**Written instruction**
Starting with the line that contains "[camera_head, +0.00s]", copy each line exactly through the end of the listing, and omit all pictures.

**Stored data**
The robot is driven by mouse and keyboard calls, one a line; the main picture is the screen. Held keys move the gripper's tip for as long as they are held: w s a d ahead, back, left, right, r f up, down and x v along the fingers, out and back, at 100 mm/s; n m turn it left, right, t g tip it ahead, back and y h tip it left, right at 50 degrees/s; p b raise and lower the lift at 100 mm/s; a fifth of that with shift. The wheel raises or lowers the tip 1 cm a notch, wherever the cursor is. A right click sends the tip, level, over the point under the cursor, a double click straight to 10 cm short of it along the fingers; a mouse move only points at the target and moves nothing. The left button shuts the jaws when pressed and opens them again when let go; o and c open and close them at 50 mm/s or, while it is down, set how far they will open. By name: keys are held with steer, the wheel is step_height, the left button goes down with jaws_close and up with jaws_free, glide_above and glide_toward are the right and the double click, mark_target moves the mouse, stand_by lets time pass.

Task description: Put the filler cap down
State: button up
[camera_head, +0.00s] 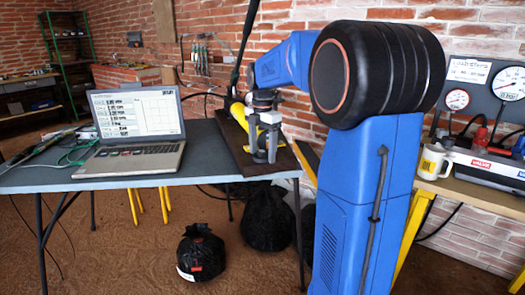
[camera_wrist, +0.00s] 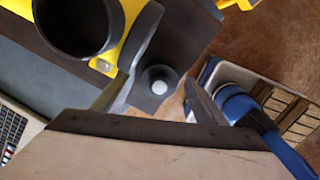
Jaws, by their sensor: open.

**Task response**
[camera_head, +0.00s] 
[camera_wrist, +0.00s] 
Jaws, by their sensor: open.

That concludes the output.